Faeber v. ECT CORPORATIONAnnotate this Case
192 S.E.2d 1 (1972)
16 N.C. App. 429
Alfred B. FAEBER v. E. C. T. CORPORATION.
Court of Appeals of North Carolina.
October 25, 1972.
*2 BRITT, Judge.
Defendant submits that the questions raised in its three assignments of error are included in its contention that "the court erred in its failure and refusal to instruct the jury as requested by the defendant in apt time to give instructions to the jury as specially prayed for as to the meaning of the terms `legal justification', `sufficient cause' and `wrongful discharge'."
It is the duty of the trial court to charge the law applicable to the substantive features of the case arising on the evidence, without special requests, and to apply the law to the various factual situations presented by the conflicting evidence. 7 Strong, N.C.Index 2d, Trial, § 33, pp. 324, 325. When a party aptly tenders a written request for a specific instruction which is correct in itself and supported by evidence, the failure of the court to give the instruction, at least in substance, is error. Bass v. Hocutt, 221 N.C. 218, 19 S.E.2d 871 (1942). However, the court is not required to charge the jury in the precise language of the instructions requested so long as the substance of the request is included in the charge. King v.

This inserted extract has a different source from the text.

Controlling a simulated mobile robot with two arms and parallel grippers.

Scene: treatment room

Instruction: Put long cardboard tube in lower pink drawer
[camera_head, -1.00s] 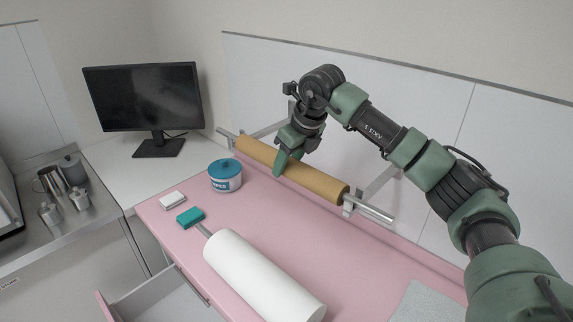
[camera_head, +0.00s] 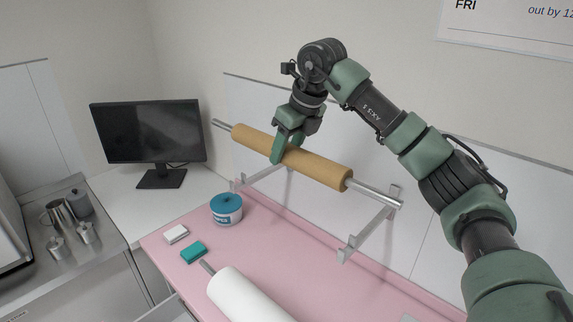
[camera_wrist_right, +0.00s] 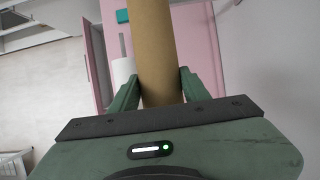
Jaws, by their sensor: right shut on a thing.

Higgins, 272 N.C. 267, 158 S.E.2d 67 (1967).
After a careful review of the charge in the instant case, we conclude that the court properly instructed the jury with respect to the law applicable to the substantive features of the case, and properly applied the law to the evidence. Defendant's prayer for special instructions was in two parts. First, defendant "spelled out" an instruction that it wanted given; the court gave that instruction almost verbatim. (R. p. 77.) Defendant then requested that the court instruct the jury on the terms "legal justification", "sufficient cause", and "wrongful discharge" and cited Hagan v. Jenkins, 234 N.C. 425, 427, 429, 67 S.E.2d 380. We conclude that while the court did not specifically define the terms requested by defendant, its instructions sufficiently covered the meaning of the terms. We perceive no prejudice to defendant, therefore, the assignments of error are overruled.
MALLARD, C. J., and BROCK, J., concur.